You can also buy fat quarters at Wal-Mart, online or at any fabric store. Some people make the same color dresses and hats throughout the quilt, we chose to do different colors with contrasting hats that we embroidered with flowers or decorated with beads. We also embroidered little flower bouquets in their hands.
There is the choice to use reproduction fabrics, which means they are new fabrics reproduced to look like fabrics from past eras. I have added a couple of links that show what those fabrics look like. I’m sure you can find them in a quilt shop in your area or order them online if that’s what you want to use and can’t find them anywhere. Some people like the purity of making a historical quilt pattern in historical fabrics that can’t be found any longer or aren’t usable.
You will also want to buy background fabric. I used white with whiter bubbles or hearts for my background. You can use a cream or off white or whatever color you want, just make sure you choose a color that shows off Sue to her best advantage. For a sixteen block quilt you will want to buy at least three yards of your background color. I buy more just in case.
There will be a sashing in between your Sue blocks and you can choose this fabric now or wait until you have them done and then choose a color or colors that compliment all your Sue dresses and hats. Depending on the size of quilt you want to make, your sashing can be anywhere from ½” wide (finished) or 3” wide (finished). You can even buy extra white fabric if you don’t want to separate your blocks with colored fabric.

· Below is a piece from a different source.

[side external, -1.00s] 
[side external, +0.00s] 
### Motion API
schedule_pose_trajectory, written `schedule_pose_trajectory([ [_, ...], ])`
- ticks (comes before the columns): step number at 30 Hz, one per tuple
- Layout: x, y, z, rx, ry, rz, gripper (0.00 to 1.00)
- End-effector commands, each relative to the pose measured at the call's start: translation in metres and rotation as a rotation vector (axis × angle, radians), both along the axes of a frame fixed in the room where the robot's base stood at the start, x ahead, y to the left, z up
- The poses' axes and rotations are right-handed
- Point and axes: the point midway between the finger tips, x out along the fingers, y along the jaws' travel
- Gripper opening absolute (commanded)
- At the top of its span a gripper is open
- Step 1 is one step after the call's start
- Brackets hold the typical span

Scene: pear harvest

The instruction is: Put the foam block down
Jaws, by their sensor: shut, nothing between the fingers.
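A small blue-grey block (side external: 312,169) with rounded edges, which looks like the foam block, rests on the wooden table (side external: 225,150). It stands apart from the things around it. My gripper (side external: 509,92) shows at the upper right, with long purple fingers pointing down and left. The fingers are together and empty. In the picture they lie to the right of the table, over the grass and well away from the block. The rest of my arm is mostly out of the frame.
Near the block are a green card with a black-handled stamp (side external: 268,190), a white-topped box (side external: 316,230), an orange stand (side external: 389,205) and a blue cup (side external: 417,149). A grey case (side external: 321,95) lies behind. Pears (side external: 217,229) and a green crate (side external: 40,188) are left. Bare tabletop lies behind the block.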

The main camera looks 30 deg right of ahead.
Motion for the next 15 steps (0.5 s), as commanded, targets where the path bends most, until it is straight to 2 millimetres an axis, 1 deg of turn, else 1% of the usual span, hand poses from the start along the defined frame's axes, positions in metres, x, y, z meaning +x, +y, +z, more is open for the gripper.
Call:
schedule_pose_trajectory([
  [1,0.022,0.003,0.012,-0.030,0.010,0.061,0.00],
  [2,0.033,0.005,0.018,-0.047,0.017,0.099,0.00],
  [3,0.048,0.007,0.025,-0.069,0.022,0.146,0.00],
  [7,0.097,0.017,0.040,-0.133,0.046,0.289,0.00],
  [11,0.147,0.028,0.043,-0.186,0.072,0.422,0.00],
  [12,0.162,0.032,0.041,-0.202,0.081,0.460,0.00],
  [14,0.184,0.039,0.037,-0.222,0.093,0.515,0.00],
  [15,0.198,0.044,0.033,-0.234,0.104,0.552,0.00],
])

Before you cut any of your fabrics they will need to be washed, dried and pressed. This is so they will not shrink after you have made your quilt. Wash darker colors separately so they won’t bleed on lighter colors.

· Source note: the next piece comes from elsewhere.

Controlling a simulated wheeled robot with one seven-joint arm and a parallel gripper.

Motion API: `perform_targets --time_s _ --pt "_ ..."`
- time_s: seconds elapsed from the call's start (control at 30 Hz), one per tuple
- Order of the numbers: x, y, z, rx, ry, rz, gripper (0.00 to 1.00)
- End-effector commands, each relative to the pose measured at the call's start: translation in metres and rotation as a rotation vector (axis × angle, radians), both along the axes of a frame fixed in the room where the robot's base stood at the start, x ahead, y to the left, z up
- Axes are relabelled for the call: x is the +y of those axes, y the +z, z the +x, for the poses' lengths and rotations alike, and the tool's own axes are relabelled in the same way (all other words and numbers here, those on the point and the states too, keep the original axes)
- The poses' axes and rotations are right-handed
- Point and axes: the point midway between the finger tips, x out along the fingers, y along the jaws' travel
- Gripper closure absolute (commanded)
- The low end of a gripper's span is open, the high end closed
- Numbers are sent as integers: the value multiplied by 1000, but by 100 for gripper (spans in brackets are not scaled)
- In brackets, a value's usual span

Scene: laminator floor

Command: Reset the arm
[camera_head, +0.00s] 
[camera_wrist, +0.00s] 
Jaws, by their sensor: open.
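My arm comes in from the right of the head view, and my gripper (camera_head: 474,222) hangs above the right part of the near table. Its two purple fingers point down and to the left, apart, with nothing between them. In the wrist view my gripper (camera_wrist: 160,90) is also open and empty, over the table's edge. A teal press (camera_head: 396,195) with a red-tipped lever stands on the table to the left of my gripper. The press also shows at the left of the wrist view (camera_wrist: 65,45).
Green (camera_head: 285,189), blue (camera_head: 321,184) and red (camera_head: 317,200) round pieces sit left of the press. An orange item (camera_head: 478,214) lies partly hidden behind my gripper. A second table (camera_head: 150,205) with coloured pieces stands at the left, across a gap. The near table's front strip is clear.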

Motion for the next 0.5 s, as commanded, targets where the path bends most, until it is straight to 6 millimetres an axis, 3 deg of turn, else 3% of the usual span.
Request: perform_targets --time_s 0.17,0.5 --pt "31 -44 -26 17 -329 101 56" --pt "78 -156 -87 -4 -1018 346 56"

- How to make a winning quilt
Have you always wanted to make a quilt but thought it was too hard? Guess again!
Background Squares for Sue
Cut your background squares according to the size you want your blocks, making sure Sue fits, nicely centered, with enough background that she isn’t touching the sashing or getting cut off around the edges. Follow your pattern’s instructions on this or make a little larger if you like.

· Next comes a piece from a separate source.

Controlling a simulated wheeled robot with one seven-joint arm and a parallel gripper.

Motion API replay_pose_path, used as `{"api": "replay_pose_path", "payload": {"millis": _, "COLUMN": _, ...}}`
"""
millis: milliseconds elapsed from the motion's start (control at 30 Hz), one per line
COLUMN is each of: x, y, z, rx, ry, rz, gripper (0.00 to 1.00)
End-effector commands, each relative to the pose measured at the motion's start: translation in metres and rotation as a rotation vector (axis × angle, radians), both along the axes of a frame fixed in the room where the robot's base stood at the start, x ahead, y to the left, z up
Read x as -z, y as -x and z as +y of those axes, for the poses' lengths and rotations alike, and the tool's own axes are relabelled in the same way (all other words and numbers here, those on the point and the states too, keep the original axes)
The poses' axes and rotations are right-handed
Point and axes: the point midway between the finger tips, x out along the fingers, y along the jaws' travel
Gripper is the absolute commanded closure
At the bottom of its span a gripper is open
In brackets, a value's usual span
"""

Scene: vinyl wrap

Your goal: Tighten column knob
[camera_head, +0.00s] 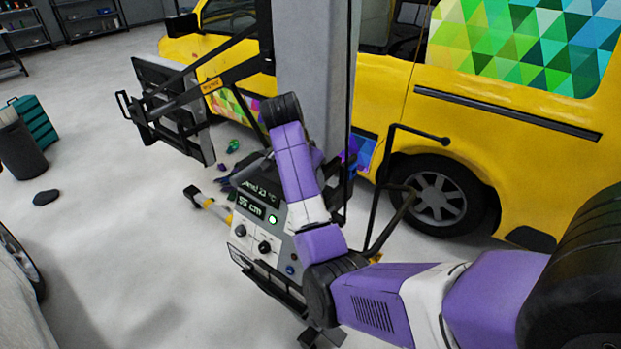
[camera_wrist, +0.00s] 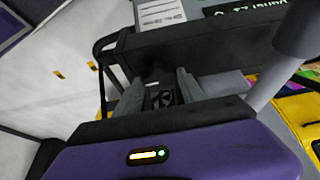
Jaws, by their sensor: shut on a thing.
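In the wrist view the two grey fingers of my gripper (camera_wrist: 160,92) are closed around a small dark knob (camera_wrist: 162,99). The knob sits beside a black bar (camera_wrist: 200,48) and is mostly in shadow, so its shape and exact seating are hard to tell. In the head view the grey column (camera_head: 316,70) stands upright in the middle, on a machine with a control panel (camera_head: 262,220). My purple arm reaches in front of that panel, and my fingers and the knob cannot be made out there.
A yellow van (camera_head: 500,165) with colourful triangle wrap stands close behind the column. A black frame with a board (camera_head: 170,110) juts out left. Thin black bars (camera_head: 385,185) rise right of my arm. A bin (camera_head: 22,150) stands at far left. The left floor is mostly clear.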

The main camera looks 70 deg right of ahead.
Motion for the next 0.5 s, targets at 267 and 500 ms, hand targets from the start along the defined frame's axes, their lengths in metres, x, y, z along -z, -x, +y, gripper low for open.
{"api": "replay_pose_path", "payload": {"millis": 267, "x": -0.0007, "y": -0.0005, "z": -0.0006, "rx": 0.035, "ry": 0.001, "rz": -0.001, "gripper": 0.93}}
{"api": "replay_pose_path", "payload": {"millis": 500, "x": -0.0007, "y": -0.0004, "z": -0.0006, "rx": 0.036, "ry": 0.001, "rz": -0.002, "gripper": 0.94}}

I use a rotary cutter, cutting matt and quilting ruler for cutting the background blocks and sashing. See my hub on Making a Winning Quilt and tools needed. If you are good with scissors you can use those to cut your pieces too, I’m just not steady and accurate enough to do that. You will still have to measure and mark your blocks to make sure they are square or rectangle and even.
This is a good example of how to press your freezer paper. Follow all other instructions in Hub
Paper Piecing Step 1
You are now ready to iron your freezer paper onto your fabrics. I do each template one at a time, all dresses then all hats etc. Lay your fabric, right side down, on your ironing board. Press with a hot, dry iron; place your first freezer paper dress, wax (shiny) side down and with enough room to cut around, easily, leaving a quarter inch seam allowance outside the freezer paper edge. Do not remove the freezer paper after cutting out your pieces. Do the same with all remaining pieces.
Use the running stitch for basting your pieces
Paper Piecing Step 2; Basting
Once you have all your Sue parts cut out, fold the ¼ “ seam over the freezer paper, toward the back, and, gathering as needed, roughly stitch around your piece making sure you closely follow your freezer paper without bending it. You want all your dresses and other pieces to be pretty uniform. Don’t worry about what color thread you use for this because it is just going to get pulled out later so just knot the bottom of the thread and leave the other end free when finished basting.
After you have all your pieces basted you have to remove the paper. This is tedious work and a little time consuming, my least favorite part of the process but necessary. Gently cut a small slit in the paper being careful not to damage your fabric and start pulling away from the seam area, holding the edges firm so you don’t pull out your basting. Tighten your basting as needed by pulling on the loose thread.
Next you will assemble Sue’s wardrobe onto the background block. Some people use straight pins for this, I use a fusible that bonds from the heat of the iron and later dissolves in the washing machine. I hate pins because nothing lays perfectly flat and buckles and bunches. With the fusible bonding my pattern lays perfectly flat and I don’t have to guess if it’s going to stay in perfect position throughout my appliqué stitching. You don’t have to use large pieces of bonding under your pieces. I just use a few small strips under each accessory to hold them in place. Do not bond until you are perfectly one hundred percent sure your Sue is centered; that means from her little feet to the top of her hat, from the back edge of her dress to the tip of her fingers or front of dress. Then add strips of bonding and iron as placed under your pieces. Arrange all blocks in the same way.
Applique With Buttonhole Stitch
Here the appliqué process starts. Sue is traditionally appliquéd, with a buttonhole stitch, in black embroidery floss. You will want your stitches to be 1/8th inch apart and 1/8th inch deep into your fabric. I used my basting stitches as a guide for the depth of my appliqué stitches so keep that in mind while basting. Stitch around every piece individually, you won’t have to stitch around the top part of the feet because that will be under the hem of the dress, same for the opposite arm that is sticking out from under the dress as well as the top of the dress where her bonnet covers it.
When you have finished all your appliqué you can pull the basting threads out. I usually just grab the knotted end and pull, working it out gently. You now have a finished Sunbonnet Sue block and have mastered the art of paper piecing as well as appliqué. For me that was a great accomplishment because I had never made anything ALL by hand before.
Give yourself a huge pat on the back and take a break before deciding what type of sashing you want to use to put your blocks together and borders etc. If you downloaded a pattern or bought a book they will give you the yardage and cutting instructions for both. It will also be necessary to buy enough fabric for your backing and batting; these yardages will also be included with your pattern.
We used a window pane around our blocks which added a depth and interest to the quilt. I will put up a video on how to do this. Most people just use a straight sash.